What the task asks:
Find, in the records below, the line that contains "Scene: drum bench" and the line that contains "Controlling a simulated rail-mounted". Copy those two lines and everything between them exactly, but not the pictures.

━━━━━━━━━━━━━━━━━━━━━━━━━━━━━━

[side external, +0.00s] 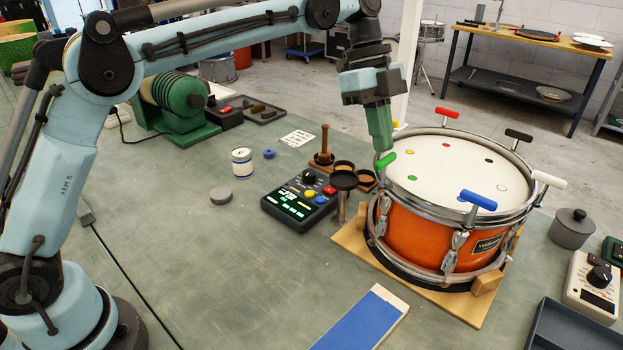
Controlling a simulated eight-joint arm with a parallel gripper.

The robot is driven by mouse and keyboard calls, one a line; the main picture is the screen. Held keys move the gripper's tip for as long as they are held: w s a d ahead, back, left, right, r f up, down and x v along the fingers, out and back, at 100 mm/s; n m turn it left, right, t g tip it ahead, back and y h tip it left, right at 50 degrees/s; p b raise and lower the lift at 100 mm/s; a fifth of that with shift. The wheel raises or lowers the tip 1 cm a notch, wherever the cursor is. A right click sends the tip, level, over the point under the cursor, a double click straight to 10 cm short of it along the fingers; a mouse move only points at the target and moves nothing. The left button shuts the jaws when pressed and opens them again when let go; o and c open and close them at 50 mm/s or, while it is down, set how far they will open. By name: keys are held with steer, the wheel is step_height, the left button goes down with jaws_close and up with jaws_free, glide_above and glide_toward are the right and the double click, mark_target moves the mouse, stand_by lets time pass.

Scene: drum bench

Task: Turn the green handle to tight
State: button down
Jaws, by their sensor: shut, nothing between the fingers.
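The green handle (386,159) is a short bar on a tension rod at the left rim of the orange drum (415,229). My gripper (383,148) points down just above the green handle. Its fingers are shut with nothing between them. The fingertips are very close to the handle; I cannot tell whether they touch it. Red (447,112), black (518,135), white (549,179) and blue (478,199) handles stand around the rim. A green dot (412,177) marks the drumhead near the green handle.
The drum sits on a wooden base (350,238). A control box with buttons (298,203), a dark round-topped stand (343,181) and a wooden holder (324,158) stand close on the left. A blue pad (362,322) lies in front.

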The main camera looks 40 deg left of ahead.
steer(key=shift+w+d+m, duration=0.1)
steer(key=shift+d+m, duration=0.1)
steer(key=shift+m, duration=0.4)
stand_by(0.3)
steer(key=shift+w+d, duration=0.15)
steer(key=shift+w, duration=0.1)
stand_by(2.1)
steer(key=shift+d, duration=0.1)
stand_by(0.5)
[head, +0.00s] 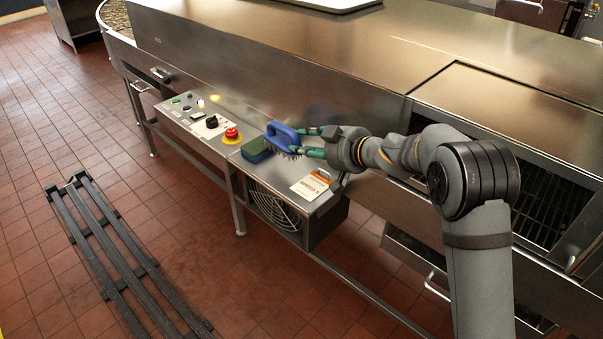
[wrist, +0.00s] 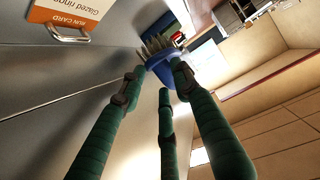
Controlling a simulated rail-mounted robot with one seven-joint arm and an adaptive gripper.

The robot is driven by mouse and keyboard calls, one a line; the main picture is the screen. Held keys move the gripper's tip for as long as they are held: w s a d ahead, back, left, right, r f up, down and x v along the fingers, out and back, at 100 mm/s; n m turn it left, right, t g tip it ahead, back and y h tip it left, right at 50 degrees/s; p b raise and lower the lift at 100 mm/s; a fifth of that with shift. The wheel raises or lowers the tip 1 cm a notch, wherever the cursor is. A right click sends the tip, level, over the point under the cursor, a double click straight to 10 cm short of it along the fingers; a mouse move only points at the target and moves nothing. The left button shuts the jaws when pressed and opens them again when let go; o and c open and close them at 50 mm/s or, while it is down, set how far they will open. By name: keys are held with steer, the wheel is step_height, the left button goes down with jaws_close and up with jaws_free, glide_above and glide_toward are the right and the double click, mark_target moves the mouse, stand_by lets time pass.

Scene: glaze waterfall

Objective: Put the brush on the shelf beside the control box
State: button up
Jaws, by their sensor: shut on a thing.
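The blue brush (head: 282,136) with dark bristles is held just above the steel shelf (head: 273,172), near a blue-green sponge (head: 256,150). My gripper (head: 305,142), with green fingers, is shut on the brush; the wrist view shows the brush (wrist: 163,66) between the fingertips, bristles toward the top. The control box (head: 196,118), with a red emergency button (head: 232,134) on a yellow ring, black knob and small buttons, is left of the shelf. I cannot tell whether the bristles touch the shelf or the sponge.
A white and orange run card (head: 310,185) lies on the shelf's right part; it also shows in the wrist view (wrist: 72,14). The steel machine wall (head: 270,80) rises behind the shelf. A fan grille (head: 273,208) is below. Black rails (head: 115,250) lie on the tiled floor.

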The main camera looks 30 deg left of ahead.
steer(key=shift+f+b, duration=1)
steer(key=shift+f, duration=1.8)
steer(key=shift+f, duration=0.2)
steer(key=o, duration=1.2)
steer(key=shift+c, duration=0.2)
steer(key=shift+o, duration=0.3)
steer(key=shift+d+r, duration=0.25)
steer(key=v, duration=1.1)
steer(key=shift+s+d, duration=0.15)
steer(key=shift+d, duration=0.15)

━━━━━━━━━━━━━━━━━━━━━━━━━━━━━━

Result of this exercise:
Scene: drum bench

Task: Turn the green handle to tight
State: button down
Jaws, by their sensor: shut, nothing between the fingers.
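The green handle (386,159) is a short bar on a tension rod at the left rim of the orange drum (415,229). My gripper (383,148) points down just above the green handle. Its fingers are shut with nothing between them. The fingertips are very close to the handle; I cannot tell whether they touch it. Red (447,112), black (518,135), white (549,179) and blue (478,199) handles stand around the rim. A green dot (412,177) marks the drumhead near the green handle.
The drum sits on a wooden base (350,238). A control box with buttons (298,203), a dark round-topped stand (343,181) and a wooden holder (324,158) stand close on the left. A blue pad (362,322) lies in front.

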The main camera looks 40 deg left of ahead.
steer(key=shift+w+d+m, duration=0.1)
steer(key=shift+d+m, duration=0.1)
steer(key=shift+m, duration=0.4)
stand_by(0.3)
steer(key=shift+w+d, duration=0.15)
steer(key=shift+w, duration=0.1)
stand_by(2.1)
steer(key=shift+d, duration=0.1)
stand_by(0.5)
[head, +0.00s] 
[wrist, +0.00s] 
Controlling a simulated rail-mounted robot with one seven-joint arm and an adaptive gripper.

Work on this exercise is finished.